• What to work on: From the records below, copy every line that contains the word "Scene".

• Recorded information:
··········
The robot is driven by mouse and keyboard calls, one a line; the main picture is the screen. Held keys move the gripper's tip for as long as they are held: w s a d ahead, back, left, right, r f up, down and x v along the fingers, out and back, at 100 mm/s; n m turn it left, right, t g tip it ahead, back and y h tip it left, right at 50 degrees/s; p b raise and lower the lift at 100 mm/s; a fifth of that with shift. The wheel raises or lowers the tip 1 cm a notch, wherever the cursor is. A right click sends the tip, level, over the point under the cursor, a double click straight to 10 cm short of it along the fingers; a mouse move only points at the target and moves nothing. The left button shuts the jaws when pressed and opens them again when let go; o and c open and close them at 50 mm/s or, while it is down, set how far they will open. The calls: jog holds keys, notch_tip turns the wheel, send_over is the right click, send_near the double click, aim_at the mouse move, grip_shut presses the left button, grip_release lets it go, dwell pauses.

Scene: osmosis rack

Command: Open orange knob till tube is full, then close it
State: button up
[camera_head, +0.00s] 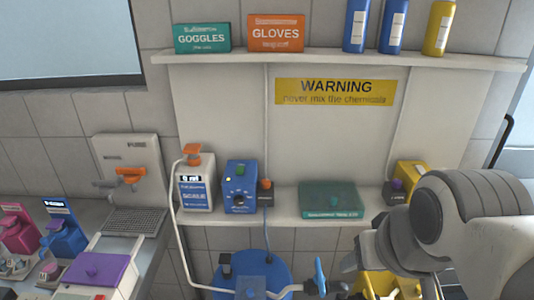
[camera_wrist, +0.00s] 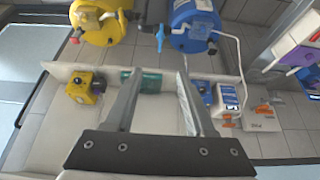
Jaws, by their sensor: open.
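Several orange knobs show in the head view. One orange knob (camera_head: 130,175) is on the white wall dispenser (camera_head: 118,150) at left. Another orange piece (camera_head: 191,149) tops the white scale (camera_head: 195,182), and a small orange knob (camera_head: 267,183) sits on a dark block beside the blue device. A white tube (camera_head: 171,225) runs from the scale down towards the blue barrel (camera_head: 285,268); its fill level cannot be seen. My gripper (camera_wrist: 158,76) is open and empty in the wrist view, apart from all the knobs. In the head view my arm is at lower right.
On the lower shelf (camera_head: 290,219) stand the blue device (camera_head: 240,186), a teal tray (camera_head: 331,198) and a yellow device (camera_head: 410,172). A yellow barrel (camera_wrist: 95,20) stands beside the blue one below. The upper shelf (camera_head: 340,58) holds boxes and bottles. Colored devices sit on the left counter.

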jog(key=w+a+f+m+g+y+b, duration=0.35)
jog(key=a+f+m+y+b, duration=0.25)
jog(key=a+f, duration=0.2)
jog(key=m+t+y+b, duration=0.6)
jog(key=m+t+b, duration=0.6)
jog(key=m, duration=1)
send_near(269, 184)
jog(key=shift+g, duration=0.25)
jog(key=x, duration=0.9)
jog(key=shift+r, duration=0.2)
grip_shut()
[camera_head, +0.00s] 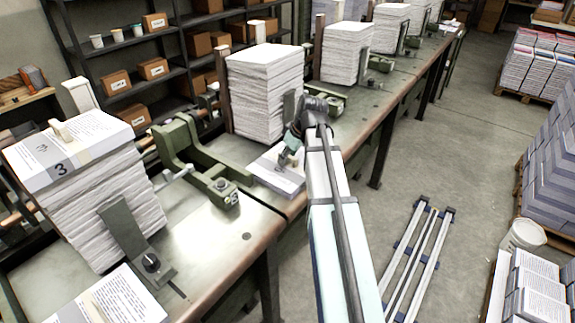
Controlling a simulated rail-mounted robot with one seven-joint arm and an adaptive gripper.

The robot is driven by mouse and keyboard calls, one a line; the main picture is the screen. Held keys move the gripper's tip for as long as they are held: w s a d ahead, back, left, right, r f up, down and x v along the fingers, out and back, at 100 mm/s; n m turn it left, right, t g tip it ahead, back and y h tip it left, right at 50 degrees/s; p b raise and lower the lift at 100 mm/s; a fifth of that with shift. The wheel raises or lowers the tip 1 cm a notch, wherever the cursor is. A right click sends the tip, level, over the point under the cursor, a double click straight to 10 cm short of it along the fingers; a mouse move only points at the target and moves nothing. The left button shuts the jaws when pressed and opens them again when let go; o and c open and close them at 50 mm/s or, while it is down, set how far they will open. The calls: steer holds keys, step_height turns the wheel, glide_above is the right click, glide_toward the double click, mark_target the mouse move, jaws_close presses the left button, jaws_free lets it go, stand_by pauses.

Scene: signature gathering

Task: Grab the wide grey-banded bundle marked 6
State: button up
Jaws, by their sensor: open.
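A low white paper bundle (272,178) lies near the front edge of the bench, beyond the green clamp. My gripper (287,160) is open, just above or at this bundle, and its far part is hidden by my arm. I cannot read a number on this bundle, nor tell its band's width, and no 6 is legible anywhere. A bundle marked 3 (78,150) with a pale band lies on top of the tall stack at the left. Another banded bundle (115,300) lies at the lower left front.
Tall paper stacks (265,90) stand along the bench (225,235), with upright posts beside some. A green clamp (195,155) stands left of my gripper. Shelves with boxes (118,82) are behind.

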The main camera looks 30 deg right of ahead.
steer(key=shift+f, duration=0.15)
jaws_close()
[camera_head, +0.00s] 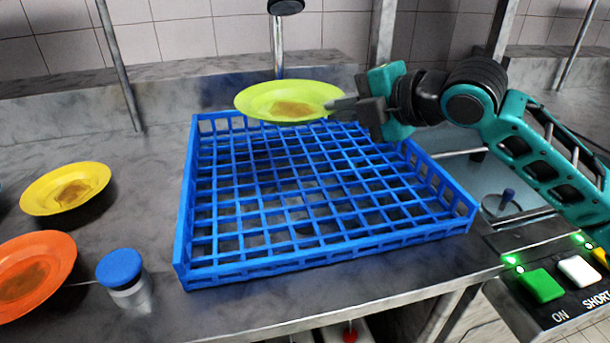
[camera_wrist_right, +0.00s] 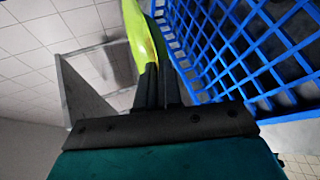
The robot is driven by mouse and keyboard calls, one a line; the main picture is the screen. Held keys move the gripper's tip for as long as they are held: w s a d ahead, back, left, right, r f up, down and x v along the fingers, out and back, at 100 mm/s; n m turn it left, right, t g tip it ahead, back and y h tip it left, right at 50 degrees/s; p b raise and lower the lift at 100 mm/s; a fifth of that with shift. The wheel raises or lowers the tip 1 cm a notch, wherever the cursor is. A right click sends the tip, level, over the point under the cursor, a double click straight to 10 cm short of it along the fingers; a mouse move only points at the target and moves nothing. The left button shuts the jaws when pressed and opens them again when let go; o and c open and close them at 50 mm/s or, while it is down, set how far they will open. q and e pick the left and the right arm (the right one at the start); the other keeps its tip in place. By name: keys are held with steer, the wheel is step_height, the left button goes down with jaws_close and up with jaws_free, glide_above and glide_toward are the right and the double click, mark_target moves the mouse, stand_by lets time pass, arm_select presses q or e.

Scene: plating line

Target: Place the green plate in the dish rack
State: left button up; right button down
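The green plate (camera_head: 290,100) has a brown stain in its middle and is held over the back edge of the blue dish rack (camera_head: 184,235). My right gripper (camera_head: 340,104) is shut on the plate's right rim. In the right wrist view the plate (camera_wrist_right: 145,40) shows edge-on between the fingers of the gripper (camera_wrist_right: 155,78). The rack (camera_wrist_right: 235,55) fills the upper right of that view. The rack is an empty open grid. Whether the plate touches the rack's back wall cannot be told. My left gripper is in neither view.
A yellow plate (camera_head: 65,188) and an orange plate (camera_head: 35,275), both stained, lie left of the rack. A blue-capped jar (camera_head: 122,270) stands near the front edge. A tap post (camera_head: 278,45) rises behind the rack. A button panel (camera_head: 560,290) is at the front right.

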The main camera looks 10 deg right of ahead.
··········
• Finished task:
Scene: osmosis rack
Scene: signature gathering
Scene: plating line

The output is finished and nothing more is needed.